Kamis, 18 Juni 2015
Pertandingan hari itu.
Senyum hangat itu kembali merangkul ku. Ya, seketika aku dibuatnya bisu. Bukan, bukan karena takjub, mungkin memang perasaan ini belum sempurna tertutup. Diterangi terik matahari panas pada hari itu, dia duduk di samping lapangan bercengkrama ria dengan teman akrabnya. Aku berniat meliriknya sesekali, berharap dia sedang melihat ke arah ku dengan senyuman yang sama disaat kita pertama jumpa. Namun, entahlah aku terlalu fokus dengan permainan di lapangan. Rasanya aneh setiap kali aku berlari, seketika perasaan untuk terus ingin terlihat sempurna kembali, walau hanya saat melangkah pergi. Satu hal yang jelas terlintas difikiran, aku gagal melupakannya. Proses perpindahan yang sangat melelahkan pun seketika kandas. Dan semua hanya karena sebuah senyuman, senyuman yang kembali terpancar ketika sudah lama hilang.

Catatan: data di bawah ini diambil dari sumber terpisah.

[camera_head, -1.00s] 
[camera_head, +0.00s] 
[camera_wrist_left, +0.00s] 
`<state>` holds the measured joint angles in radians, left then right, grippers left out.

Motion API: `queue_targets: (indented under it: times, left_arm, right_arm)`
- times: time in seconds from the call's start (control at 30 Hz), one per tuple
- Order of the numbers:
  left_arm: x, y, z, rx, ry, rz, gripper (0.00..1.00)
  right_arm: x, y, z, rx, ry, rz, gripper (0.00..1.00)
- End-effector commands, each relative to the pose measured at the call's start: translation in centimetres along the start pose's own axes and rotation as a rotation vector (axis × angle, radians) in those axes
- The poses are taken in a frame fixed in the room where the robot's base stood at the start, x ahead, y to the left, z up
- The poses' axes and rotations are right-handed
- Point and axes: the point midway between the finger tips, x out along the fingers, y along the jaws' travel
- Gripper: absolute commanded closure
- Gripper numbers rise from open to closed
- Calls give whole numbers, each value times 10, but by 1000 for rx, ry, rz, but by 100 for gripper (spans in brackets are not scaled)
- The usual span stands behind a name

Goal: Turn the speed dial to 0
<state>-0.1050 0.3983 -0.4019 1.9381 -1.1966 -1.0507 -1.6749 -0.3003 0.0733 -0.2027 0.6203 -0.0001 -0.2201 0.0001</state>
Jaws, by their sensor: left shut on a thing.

Segala usaha yang telah dilakukan untuk meniadakan rasa, seketika percuma ketika dihadapkan dengan senyuman-nya. Dan satu hal yang masih menghantui hingga sekarang, satu hal yang masih membutuhkan jawaban, satu pertanyaan singkat yang timbul akibat kebimbangan hati, "haruskah aku kembali?".
Dan tibalah di waktu waktu genting dalam sebuah pertandingan. Hanya ada satu kesempatan untuk menendang terakhir kalinya. Ya, tendangan terakhir yang tak ku sangka itu berasal dari kaki ini. Tendangan penentu siapa pemenang dari pertandingan ini. Aku berusaha untuk tidak melihatnya selama 'selebrasi'. Aku hanya menepuk punggung teman teman ku seraya tertawa, menunjukan bahwa aku pun tak menyangkanya. Dan aku pun berhasil, berhasil untuk tidak menoleh ke arahnya.
Namun hal ini tak bertahan lama. Saat pertandingan berakhir, godaan untuk menoleh ke arahnya justru semakin kuat. Aku tak bisa menahannya lagi. Dengan syarat bahwa ini adalah yang terakhir kalinya, aku menoleh ke arahnya. Tapi tepat disaat aku menoleh, tepat pula dengan dia yang sedang tersenyum serta tertawa bahagia bersama teman akrabnya. Aku terdiam sejenak seraya menikmati suasana indah pasca kemenangan dan senyum-nya yang membawa kebahagiaan. Dan disitulah aku menyadari, aku kembali jatuh. Jatuh untuk kesekian kalinya kepada orang yang sama. Kepadanya, yang tak pernah acuh.